** Begin **

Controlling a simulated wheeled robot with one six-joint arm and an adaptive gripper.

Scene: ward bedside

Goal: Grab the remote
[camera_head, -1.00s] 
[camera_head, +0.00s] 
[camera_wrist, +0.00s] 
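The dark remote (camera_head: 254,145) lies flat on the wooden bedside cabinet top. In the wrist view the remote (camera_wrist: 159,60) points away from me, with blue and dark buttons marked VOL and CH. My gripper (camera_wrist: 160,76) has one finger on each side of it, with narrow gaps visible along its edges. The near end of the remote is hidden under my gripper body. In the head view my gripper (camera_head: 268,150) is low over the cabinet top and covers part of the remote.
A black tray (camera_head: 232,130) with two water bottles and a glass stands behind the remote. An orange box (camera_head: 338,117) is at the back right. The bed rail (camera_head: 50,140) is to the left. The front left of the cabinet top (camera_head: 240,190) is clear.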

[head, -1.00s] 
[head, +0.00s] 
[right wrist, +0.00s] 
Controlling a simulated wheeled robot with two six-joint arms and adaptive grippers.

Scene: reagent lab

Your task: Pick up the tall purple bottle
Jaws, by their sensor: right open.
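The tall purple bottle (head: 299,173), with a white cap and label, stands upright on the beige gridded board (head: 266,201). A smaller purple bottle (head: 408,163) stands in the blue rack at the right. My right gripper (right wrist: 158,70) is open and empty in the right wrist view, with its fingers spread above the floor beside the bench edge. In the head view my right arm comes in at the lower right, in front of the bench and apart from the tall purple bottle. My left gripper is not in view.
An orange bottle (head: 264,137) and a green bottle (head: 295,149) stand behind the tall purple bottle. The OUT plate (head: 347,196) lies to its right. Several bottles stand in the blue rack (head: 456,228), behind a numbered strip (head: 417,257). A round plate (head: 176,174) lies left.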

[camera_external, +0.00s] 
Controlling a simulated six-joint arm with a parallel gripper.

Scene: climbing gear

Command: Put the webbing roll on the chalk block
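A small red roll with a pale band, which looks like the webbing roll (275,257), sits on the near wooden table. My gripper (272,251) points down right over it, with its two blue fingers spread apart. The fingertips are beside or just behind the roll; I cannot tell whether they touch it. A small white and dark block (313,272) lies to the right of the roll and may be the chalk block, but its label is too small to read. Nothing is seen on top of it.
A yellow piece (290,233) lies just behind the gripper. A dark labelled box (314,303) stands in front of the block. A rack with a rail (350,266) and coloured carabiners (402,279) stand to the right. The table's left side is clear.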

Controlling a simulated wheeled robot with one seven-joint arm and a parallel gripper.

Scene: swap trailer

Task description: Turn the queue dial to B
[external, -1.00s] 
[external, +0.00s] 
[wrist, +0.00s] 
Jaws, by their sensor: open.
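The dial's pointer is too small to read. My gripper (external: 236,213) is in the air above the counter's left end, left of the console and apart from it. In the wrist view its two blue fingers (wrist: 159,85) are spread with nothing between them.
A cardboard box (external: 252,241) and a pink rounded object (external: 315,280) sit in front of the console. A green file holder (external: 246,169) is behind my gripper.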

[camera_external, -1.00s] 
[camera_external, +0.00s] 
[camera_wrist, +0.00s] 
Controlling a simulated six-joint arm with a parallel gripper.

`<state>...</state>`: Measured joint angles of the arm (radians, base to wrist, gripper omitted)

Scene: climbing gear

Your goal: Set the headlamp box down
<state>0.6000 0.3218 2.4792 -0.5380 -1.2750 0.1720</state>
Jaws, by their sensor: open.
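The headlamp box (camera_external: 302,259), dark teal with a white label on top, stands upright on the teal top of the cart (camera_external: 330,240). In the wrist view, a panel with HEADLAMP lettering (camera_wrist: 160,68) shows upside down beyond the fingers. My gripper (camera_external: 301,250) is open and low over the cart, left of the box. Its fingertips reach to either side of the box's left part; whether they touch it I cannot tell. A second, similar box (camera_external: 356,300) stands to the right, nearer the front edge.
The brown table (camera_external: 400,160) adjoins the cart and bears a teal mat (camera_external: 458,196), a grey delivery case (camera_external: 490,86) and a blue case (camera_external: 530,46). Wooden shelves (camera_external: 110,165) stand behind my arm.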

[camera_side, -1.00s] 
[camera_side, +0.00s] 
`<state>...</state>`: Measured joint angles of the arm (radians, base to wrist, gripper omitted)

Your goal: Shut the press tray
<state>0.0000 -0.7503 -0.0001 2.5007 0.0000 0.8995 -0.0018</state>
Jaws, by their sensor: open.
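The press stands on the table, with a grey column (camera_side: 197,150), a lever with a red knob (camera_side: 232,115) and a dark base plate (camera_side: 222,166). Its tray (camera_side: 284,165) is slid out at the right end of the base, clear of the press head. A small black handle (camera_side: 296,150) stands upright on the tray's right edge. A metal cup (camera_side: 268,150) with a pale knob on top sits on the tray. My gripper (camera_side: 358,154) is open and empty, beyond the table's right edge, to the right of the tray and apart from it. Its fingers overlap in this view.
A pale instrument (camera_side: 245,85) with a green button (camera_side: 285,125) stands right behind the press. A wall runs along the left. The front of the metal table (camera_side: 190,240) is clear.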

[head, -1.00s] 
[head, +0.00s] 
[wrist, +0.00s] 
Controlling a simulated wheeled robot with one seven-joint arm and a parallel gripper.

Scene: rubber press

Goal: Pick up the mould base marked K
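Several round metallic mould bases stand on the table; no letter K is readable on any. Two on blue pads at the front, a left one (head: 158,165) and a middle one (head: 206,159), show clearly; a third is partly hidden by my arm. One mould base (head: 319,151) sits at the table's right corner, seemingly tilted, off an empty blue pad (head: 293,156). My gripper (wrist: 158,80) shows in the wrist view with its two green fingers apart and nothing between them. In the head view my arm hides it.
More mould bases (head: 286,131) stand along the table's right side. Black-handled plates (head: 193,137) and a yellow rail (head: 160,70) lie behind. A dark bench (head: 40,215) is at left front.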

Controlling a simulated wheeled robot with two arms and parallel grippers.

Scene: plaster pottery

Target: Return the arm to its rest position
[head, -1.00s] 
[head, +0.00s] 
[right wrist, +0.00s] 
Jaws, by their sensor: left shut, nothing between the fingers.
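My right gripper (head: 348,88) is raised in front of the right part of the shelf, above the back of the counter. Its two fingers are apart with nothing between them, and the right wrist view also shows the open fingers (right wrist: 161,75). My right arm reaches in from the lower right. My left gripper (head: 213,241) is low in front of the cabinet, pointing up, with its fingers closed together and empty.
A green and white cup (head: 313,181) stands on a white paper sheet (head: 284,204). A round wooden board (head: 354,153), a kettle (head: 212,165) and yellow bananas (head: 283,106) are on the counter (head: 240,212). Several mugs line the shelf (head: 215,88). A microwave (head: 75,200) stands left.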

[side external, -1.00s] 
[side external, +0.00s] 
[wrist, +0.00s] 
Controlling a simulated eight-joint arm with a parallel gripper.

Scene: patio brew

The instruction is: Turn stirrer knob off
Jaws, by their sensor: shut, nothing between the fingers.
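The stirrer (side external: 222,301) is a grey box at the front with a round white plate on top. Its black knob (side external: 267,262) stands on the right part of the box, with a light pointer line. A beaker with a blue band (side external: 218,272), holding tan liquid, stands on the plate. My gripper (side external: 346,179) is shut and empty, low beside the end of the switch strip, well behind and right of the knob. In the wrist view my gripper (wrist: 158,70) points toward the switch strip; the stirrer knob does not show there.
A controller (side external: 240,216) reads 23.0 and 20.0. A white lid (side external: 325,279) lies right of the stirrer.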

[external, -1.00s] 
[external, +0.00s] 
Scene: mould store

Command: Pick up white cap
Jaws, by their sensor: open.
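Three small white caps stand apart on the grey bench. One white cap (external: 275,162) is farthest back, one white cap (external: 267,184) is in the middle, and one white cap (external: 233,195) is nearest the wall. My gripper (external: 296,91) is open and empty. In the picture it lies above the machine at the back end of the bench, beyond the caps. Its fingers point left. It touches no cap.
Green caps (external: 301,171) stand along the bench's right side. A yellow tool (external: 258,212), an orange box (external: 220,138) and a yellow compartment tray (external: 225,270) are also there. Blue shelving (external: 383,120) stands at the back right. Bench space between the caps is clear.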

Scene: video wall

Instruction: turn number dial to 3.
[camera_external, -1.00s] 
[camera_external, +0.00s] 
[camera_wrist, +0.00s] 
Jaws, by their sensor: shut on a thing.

** End **

Track down every line of the material containing the string "state", and copy it.

## FINISHED EXERCISE:
`<state>...</state>`: Measured joint angles of the arm (radians, base to wrist, gripper omitted)
<state>0.6000 0.3218 2.4792 -0.5380 -1.2750 0.1720</state>
`<state>...</state>`: Measured joint angles of the arm (radians, base to wrist, gripper omitted)
<state>0.0000 -0.7503 -0.0001 2.5007 0.0000 0.8995 -0.0018</state>

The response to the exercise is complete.